Siempre que se habla de democracia y
elecciones, vale la pena recordar a Ortega y Gasset cuando resume
magistralmente el tema:
La
salud de las democracias, cualesquiera que sea su tipo y su grado, depende de
un mísero detalle técnico, el procedimiento electoral. Todo lo demás es
secundario. Si el régimen de comicios es acertado, si se ajusta a la realidad,
todo va bien; si no, aunque el resto marche óptimamente, todo va mal. (La
rebelión de las masas. Madrid: Espasa Calpe; 1961, pág. 132)

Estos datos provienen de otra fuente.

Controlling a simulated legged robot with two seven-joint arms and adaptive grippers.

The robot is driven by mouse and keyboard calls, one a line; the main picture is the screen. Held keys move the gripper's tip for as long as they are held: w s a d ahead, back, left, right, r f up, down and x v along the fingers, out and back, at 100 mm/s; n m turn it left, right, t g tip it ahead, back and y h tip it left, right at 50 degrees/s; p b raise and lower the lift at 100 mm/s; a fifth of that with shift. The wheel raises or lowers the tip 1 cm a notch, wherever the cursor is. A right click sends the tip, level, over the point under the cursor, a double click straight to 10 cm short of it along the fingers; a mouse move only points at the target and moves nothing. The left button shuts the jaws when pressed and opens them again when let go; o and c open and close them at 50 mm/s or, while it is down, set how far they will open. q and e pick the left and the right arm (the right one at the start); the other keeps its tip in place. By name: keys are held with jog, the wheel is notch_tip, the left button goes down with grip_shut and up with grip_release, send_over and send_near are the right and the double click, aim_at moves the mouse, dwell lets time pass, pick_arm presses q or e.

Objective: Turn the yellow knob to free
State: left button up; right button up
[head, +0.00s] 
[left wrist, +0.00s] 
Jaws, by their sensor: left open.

La democracia se impuso, a medida que en muchos
países dejó de ser cierto aquello de que “quien escruta, elige”, con la
aparición de organismos electorales imparciales y apolíticos, que infundían
confianza en los resultados electorales.
En Colombia, por ejemplo, la paz entre
liberales y conservadores nunca hubiera sido posible sin la confianza que
inspiraban la Registraduría y el Consejo Electoral durante el Frente Nacional;
respeto que duró hasta las elecciones para Congreso de marzo 2022, computadas
apresurada y electrónicamente con los extraños algoritmos de Indra, contratados
por un registrador ambiguo y poco confiable. Así empezamos a transitar por la
senda del fraude electoral, cuya secuencia inevitable fue la posterior elección
de Petro para ocupar el solio.
Dejando de lado al África y la mayor parte de
Asia, los regímenes políticos de elecciones libres y cómputo confiable se
limitaban a las democracias de Europa, Japón, Corea del Sur, EEUU, Canadá,
Oceanía y buena parte de Iberoamérica.
Pero en los últimos tempos el avance
narco-comunista en nuestro continente, y el incontenible crecimiento en Europa
y Norteamérica del globalismo marxista-cultural y woke del Deep State,
orientado por la nefanda agenda 2030, han contaminado gran parte de los
sistemas electorales.
Mediante la combinación de voto y cómputo
electrónicos, y previa indoctrinación mediática y educativa del electorado, los
resultados son cada vez menos confiables en las que fueron democracias
ejemplares.
Como los narco-comunistas no dejan el poder
jamás, los del progresismo populista están aprendiendo la lección, si
consideramos los inocultables fraudes que dejaron amplio manto de duda
razonable sobre la elección de Biden, la derrota de Bolsonaro, el paso de Lula
de la cárcel a La Alvorada, y la elección reciente, en México, de la candidata
de AMLO (el de abrazos en vez de balazos), acusado de favorecerla con maniobras
que hermanan a Morena con el antiguo PRI.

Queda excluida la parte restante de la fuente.